Unferth, the same martyr

John Gardner introduces the reader of Grendel to an intimate side of Unferth
unseen in the epic poem Beowulf. In Grendel we behold what a pathetic, sniveling wimp
Unferth has become. In Beowulf all that we see is a jealous bastard. Why did Gardner
make the character of Unferth so different from the original depiction? He didn’t. The
only change in Unferth from Beowulf to Grendel is his realistic characterization in
Grendel.
After the drunken Danes give Beowulf his warm welcome, Unferth unleashes his
anger in an attack on Beowulf. This petty proclamation which points out Beowulf’s not-
so triumphant swimming contest with Brecca, shows the reader (or listener) that Unferth
is nothing more than a spineless bastard. In Grendel we find that Unferth’s bitterness is
well founded. John Gardner shows Unferth as the most pathetic man to ever call himself
a hero. Unferth is degraded once in the apple battle (he was beat by flying fruit for god’s
sake!!!) and then again in the cave. In the cave Unferth begs Grendel to take his life but
Grendel gives him fate worse than death. Grendel leaves him alive and impotent. Unferth
knows that he cannot kill Grendel yet he cannot be a martyr to Herot either.
All during the first year of Grendel’s siege, the smell of apples fresh in the air,
Unferth tries to be the Grendel’s martyr. Oh the heroic Unferth who died trying to save
the people of Herot. Unfortunately he never got to die, not even dressed up as a goat, a
pig or an elderly women. This continuing life of impotence lead Unferth to an immense
sense of bitterness. Poor Unferth to be at a beast’s mercy for twelve years only to have
Beowulf disembowel Grendel in one night.
On the beach as Beowulf is about detach mama’s head from her body, Unferth
gives Beowulf his sword in a touching moment of peace between Beowulf and Unferth.

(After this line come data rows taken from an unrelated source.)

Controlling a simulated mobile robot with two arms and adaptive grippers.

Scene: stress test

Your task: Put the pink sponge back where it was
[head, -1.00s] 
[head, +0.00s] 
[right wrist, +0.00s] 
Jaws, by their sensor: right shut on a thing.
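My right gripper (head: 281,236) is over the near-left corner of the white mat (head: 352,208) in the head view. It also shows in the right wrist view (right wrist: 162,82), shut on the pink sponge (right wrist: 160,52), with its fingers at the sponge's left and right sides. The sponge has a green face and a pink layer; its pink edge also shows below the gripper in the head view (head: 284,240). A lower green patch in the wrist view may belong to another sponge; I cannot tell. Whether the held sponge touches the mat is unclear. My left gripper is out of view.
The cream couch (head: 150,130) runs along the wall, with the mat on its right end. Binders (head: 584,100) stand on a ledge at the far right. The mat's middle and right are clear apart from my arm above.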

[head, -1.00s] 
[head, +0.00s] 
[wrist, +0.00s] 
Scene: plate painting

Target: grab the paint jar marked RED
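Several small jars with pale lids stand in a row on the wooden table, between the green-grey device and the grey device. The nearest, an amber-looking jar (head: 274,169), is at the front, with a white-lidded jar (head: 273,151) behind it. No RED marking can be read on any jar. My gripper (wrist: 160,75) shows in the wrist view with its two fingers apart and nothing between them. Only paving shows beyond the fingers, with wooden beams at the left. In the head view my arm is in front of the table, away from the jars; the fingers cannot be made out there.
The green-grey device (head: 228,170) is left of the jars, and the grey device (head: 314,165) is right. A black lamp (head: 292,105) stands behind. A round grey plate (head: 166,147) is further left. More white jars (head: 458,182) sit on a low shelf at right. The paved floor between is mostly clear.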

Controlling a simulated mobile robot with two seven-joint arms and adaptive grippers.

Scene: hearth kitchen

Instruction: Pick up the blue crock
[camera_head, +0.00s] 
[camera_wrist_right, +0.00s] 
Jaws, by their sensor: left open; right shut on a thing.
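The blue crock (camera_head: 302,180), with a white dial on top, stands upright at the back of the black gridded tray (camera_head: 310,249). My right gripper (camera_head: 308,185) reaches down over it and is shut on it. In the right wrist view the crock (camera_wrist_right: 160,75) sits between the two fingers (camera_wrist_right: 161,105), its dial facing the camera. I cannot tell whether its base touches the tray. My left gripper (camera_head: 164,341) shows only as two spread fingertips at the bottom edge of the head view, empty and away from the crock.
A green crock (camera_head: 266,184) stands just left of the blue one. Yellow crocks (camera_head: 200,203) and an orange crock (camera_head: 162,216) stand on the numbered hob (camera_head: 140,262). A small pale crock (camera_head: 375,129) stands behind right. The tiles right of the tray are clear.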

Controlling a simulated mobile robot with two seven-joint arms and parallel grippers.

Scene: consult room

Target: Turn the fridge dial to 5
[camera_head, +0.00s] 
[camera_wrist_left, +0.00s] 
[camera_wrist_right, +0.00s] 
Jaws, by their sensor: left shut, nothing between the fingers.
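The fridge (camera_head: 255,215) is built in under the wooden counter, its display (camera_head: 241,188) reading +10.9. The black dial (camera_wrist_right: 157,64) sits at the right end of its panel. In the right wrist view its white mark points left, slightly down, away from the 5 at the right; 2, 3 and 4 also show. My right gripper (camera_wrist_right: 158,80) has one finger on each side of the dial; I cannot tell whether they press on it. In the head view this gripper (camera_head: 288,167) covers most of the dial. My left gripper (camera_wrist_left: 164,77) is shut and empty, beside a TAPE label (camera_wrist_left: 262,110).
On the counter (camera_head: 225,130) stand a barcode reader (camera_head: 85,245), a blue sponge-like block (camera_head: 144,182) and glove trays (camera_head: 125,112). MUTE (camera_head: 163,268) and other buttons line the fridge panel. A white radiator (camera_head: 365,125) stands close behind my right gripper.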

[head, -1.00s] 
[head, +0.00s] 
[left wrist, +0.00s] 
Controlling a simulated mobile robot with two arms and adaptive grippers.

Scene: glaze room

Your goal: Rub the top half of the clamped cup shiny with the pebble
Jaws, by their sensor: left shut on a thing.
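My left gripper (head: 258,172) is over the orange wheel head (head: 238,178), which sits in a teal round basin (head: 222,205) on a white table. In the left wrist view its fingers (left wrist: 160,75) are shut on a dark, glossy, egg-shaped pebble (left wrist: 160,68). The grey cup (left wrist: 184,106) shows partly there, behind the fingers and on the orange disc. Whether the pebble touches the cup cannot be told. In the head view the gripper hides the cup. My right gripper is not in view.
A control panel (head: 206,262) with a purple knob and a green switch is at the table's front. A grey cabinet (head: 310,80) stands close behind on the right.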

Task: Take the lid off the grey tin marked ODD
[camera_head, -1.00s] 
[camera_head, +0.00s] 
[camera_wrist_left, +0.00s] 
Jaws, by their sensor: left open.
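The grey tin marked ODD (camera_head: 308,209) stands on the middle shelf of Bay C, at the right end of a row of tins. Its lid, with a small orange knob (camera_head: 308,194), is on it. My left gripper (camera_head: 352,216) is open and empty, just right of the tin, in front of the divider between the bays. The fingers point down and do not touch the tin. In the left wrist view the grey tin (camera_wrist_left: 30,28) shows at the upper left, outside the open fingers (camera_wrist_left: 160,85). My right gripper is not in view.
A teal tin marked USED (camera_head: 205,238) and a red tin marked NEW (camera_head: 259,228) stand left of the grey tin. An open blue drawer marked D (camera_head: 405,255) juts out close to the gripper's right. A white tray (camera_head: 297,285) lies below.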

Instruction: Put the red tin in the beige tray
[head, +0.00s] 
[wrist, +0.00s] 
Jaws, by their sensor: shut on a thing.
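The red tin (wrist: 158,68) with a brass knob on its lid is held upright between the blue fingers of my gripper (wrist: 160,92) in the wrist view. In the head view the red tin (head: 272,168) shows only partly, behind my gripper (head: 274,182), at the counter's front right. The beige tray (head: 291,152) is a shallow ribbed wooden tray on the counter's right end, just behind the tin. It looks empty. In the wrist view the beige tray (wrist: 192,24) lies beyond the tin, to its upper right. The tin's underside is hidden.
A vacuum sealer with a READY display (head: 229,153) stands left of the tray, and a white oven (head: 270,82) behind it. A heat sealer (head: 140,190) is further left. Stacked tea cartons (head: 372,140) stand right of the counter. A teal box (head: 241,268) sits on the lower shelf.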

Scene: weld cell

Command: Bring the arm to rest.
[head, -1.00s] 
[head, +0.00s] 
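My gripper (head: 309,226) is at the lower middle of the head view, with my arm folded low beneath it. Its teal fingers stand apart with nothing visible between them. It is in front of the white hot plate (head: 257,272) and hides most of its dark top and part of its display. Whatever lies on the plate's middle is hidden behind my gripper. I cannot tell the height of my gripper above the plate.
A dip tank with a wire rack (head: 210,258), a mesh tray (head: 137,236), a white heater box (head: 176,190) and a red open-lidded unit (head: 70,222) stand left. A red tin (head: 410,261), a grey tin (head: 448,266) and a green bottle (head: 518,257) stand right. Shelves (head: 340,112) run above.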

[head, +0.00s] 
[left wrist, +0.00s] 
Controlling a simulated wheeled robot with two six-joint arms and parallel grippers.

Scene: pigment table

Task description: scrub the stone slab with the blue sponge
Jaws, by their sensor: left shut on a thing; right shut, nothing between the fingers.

Well that is not quite right. This touching moment is Unferth’s last attempt at contributing
to his beloved Herot. If he can’t kill the beast at least his sword can. Unferth is reaching
for martyrdom. Unferth never redeems himself as a hero no matter how unselfish or
heroic he was as he handed over his beloved sword. Unferth would never be a hero again.
His one chance of “inner heroism” was gone when Grendel refused take his life in the
cave.
Unferth is the same man in both novels, there is no doubt about that. The strands
of similarity are to thick to ignore. He is dying to be a martyr in both Grendel and
Beowulf. The only difference between Grendel’s Unferth and Beowulf’s Unferth is the
detail and depth to which his character is taken. John Gardner brought a relatively small
character from Beowulf , and made him the second most defined character in Grendel.